Conversely, a handful of perfumers have been striking out on their own. Mark Buxton launched an eponymous line. Christophe Laudamiel authored the whole, offbeat Humiecki & Graef collection but also, more significantly, resigned from his position as senior perfumer at IFF to become co-CEO of a new olfactory design company called AEOSPHERE. Francis Kurkdjian has founded his own perfume house, which he conceives not as a new niche brand, but as the Guerlain of the 21st century.
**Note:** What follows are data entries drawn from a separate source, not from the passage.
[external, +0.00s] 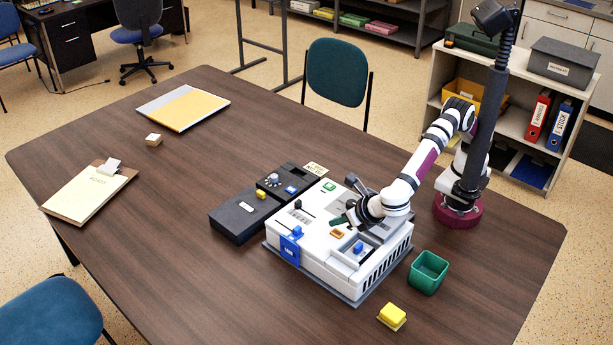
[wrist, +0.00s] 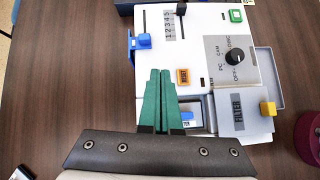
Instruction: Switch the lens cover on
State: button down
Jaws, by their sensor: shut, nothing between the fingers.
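The white machine (external: 318,262) stands on the table, with controls on its top. A blue switch (external: 358,248) sits in a recess on the near right part. In the wrist view this blue switch (wrist: 188,117) shows beside my fingers, partly hidden; only the end of its label can be read. My gripper (external: 343,219) is over the machine's top, its green fingers closed together and empty. In the wrist view the fingertips (wrist: 160,72) point past the recess, left of the orange RESET button (wrist: 183,76). I cannot tell whether they touch the surface.
The machine also bears a black dial (wrist: 235,57), a green button (wrist: 236,15), a numbered slider (wrist: 181,10), a blue side piece (wrist: 142,41) and a FILTER panel (wrist: 238,114) with a yellow knob (wrist: 268,108). A green bin (external: 428,272) and yellow block (external: 392,317) stand nearby.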

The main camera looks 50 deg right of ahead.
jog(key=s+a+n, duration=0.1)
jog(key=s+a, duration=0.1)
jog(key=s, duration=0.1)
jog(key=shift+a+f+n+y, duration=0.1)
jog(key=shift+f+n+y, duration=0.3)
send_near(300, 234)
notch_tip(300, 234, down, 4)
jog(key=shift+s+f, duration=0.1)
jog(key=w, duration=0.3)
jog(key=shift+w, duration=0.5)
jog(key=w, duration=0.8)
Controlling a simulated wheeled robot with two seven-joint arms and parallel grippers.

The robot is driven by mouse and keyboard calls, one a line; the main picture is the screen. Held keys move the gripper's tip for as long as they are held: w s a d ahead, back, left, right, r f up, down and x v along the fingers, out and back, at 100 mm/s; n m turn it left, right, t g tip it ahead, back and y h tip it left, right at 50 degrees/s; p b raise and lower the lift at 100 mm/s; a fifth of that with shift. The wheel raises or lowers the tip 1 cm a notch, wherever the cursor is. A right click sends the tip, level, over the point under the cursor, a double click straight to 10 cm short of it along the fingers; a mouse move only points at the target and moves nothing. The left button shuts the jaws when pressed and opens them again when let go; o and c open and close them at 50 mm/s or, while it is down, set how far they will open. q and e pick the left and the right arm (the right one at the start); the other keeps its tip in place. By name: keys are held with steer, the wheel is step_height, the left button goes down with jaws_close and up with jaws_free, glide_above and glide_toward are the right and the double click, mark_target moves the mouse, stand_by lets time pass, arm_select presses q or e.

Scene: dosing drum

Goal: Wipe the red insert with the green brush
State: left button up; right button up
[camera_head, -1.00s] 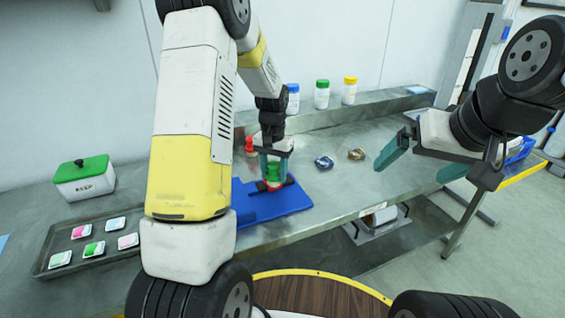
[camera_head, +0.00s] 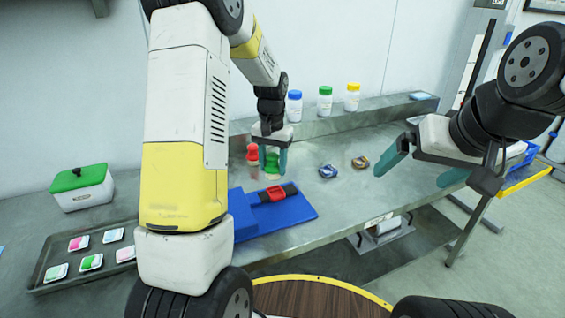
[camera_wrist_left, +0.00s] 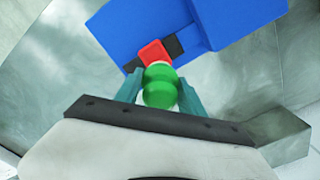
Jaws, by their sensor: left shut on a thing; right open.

It will be interesting to note whether this is a trend, and if more mavericks will rebel against the drudge of concocting the nth Angel-clone on a Febreze budget. It also poses the question of art direction: up to now, the degree of creative input of most perfumers is pretty much unknown, except to industry insiders. Even in a brand like Frédéric Malle’s, where total creative freedom is claimed to be the rule, one can suppose that Mr. Malle exercises some guidance, at least in some cases. It’ll be interesting to see if there is more transparency about this process as a result of the higher visibility of perfumers.
1) Chanel N°5 Eau Première: N°5 fans turned up their nose, but this reworking of a legend is luminous and perfectly balanced.
2) Chanel Sycomore: A no-flash, exquisitely calibrated vetiver, both smoky and thirst-quenching.
3) Serge Lutens El Attarine: Drew “mehs”from many fans, but to me, this is a sum of Lutensiana: as though several earlier leitmotivs had been drawn together.
4) Guerlain Insolence Eau de Parfum: because smelling it in a duty-free shop got a big grin on my face: the EdP is undeniably Guerlain, Après L’ondée’s manga-reading great-great-great-grand-daughter.
5) Frédéric Malle Dans Tes Bras: I’m not even sure I like it, but for sheer I-need-to-smell-this-again oddness, Maurice Roucel’s composition has held me in its spell since August.
6) Humiecki & Graef: Christophe Laudamiel’s conceptual quintet pushes towards a redefinition of the art of perfumery, while managing to be hilariously witty.
7) Acqua di Parma Profumo: Kudos to Nathalie Lorson for a particularly well executed reformulation of a beautiful 50s fruity chypre (as were Lubin's Nuit de Longchamp and L).